The Webers are world travelers and collectors of fine furnishings and artwork who share a keen sense of style. Among their treasured finds are two antique fireplace mantles reclaimed from Philadelphia row houses. An artisan trimmed them to fit and now the gleaming white façades blur the line between old and new, giving the two separate areas on each side a historic period appeal. On the living room mantle rests a pair of antique gold embellished blue glass candlesticks, cherished keepsakes from Pary’s childhood home, Iran, with the image of a king from a long ago dynasty.
An interesting collection of furnishings, lighting and accessories place the finishing touches on an extraordinary living environment where every element seems to have a story. A pair of chairs from the movie “Twister” came to them by way of their Hollywood producer-daughter, Mina. An antique Iranian samovar used for serving tea reminds them of Pary’s brother, who owns a tea plantation on the Caspian Sea.
A vibrant oil painting of a Persian melon was purchased in Versailles, France, to mark their 40th wedding anniversary. Along with a hall mirror from a Victorian house and countless other pieces of original art and collectibles, these possessions “keep this from looking like a tract house,” John says.
“Most of the pieces we found when we travel,” he explains. “We work with Dwell,” he added, referring to the retail home furnishings store in Coralville. “They import from all over and they help us coordinate everything.”
Unlike some cookie-cutter condos with an expected floor plan, the Webers’ home exudes a sense of uniqueness.
“The kitchen here is as large as in any house we’ve ever had,” Pary says as she poured tea into cups on the shiny granite surface of the center work island, which doubles as casual dining space. They chose less expensive Formica for peripheral countertops in a color that blends well with the white wash finish of the maple cabinets.
The lower level has more room to kick back and relax. This casual, yet refined setting for reading and watching TV has a third fireplace and a colorful collection of circus themed prints by Byron Buford.
One of two guest bedrooms nearby was designed with slumbering grandchildren in mind. John’s childhood bed is among the antique furnishings, dressed in a cozy flannel coverlet with handmade dust ruffle. Vintage frames on the wall hold photos of the grandkids.

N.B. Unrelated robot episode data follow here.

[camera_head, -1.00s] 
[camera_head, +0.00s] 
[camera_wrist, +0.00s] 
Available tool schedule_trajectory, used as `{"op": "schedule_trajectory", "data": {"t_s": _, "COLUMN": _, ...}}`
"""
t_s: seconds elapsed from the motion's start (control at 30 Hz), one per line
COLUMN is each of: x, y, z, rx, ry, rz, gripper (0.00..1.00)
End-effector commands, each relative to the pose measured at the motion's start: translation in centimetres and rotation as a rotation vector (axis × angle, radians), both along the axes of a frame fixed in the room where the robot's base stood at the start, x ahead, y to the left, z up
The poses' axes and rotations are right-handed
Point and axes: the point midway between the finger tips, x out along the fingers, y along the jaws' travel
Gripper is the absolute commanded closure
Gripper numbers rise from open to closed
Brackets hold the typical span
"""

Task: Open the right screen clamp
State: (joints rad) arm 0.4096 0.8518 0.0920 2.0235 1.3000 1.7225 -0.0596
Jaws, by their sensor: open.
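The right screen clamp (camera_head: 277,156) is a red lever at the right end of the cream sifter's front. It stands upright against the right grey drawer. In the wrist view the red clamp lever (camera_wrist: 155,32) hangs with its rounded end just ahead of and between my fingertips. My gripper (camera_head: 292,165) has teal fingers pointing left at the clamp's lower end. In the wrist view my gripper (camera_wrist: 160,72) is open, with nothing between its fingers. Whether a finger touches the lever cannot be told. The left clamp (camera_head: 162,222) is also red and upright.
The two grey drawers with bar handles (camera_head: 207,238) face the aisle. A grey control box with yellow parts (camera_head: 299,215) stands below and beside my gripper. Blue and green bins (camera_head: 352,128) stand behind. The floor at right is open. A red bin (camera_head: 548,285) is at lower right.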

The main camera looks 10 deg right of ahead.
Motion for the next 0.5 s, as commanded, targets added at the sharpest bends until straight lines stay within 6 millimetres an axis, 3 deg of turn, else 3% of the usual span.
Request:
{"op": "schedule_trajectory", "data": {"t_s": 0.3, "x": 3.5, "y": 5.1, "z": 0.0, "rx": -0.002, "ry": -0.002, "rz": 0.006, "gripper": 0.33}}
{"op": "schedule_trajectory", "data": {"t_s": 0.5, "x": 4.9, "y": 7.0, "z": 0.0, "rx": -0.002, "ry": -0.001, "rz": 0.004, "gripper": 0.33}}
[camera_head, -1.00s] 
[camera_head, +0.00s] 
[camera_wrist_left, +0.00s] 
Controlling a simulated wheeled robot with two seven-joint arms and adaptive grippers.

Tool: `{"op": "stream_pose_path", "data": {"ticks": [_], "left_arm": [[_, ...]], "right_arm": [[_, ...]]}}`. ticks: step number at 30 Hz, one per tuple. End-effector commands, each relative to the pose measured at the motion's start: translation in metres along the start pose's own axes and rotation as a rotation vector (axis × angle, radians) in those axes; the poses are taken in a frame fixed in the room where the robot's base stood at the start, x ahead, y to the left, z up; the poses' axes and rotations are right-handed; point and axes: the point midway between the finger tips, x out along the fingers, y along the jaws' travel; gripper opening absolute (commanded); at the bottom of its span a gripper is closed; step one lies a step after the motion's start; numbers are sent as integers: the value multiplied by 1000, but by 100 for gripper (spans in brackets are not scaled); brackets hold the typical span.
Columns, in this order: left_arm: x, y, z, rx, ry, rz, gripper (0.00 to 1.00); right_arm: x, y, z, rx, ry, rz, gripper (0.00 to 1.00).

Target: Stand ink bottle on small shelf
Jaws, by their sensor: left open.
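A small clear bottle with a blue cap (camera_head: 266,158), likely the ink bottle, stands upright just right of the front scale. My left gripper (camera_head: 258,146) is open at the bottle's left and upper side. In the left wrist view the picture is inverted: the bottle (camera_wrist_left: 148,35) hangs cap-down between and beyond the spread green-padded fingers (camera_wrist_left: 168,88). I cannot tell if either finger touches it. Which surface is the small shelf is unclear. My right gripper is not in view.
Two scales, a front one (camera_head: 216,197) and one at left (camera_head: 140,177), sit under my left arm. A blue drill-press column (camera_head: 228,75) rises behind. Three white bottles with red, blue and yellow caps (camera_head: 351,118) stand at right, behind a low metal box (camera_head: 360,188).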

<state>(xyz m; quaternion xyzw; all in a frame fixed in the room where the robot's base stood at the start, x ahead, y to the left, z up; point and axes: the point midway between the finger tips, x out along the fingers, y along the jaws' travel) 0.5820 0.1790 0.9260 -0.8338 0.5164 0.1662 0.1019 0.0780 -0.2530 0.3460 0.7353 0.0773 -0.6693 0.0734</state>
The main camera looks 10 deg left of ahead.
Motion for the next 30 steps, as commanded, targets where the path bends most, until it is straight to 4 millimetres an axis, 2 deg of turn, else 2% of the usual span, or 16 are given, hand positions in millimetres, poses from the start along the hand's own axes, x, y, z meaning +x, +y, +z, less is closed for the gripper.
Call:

Overhead, a beaded chandelier gives the room an endearing charm, “$76 at Lowe’s,” John announces with a chuckle, looking up at the fixture. “It’s not about price,” he acknowledges, “but without that light, the room is more predictable.”
In another area of the lower level, planned storage space was converted to an office for John with a daylight window and 14-foot-long closet. On the opposite end of the family room, double doors lead to a patio, a favorite spot for socializing with neighbors.
“We have a nice block and such a nice mix of people from all over,” Pary says, noting that they were the first buyers in Terra Ridge. They naturally assumed the role welcoming those who followed. “We get everybody together quite often,” she said.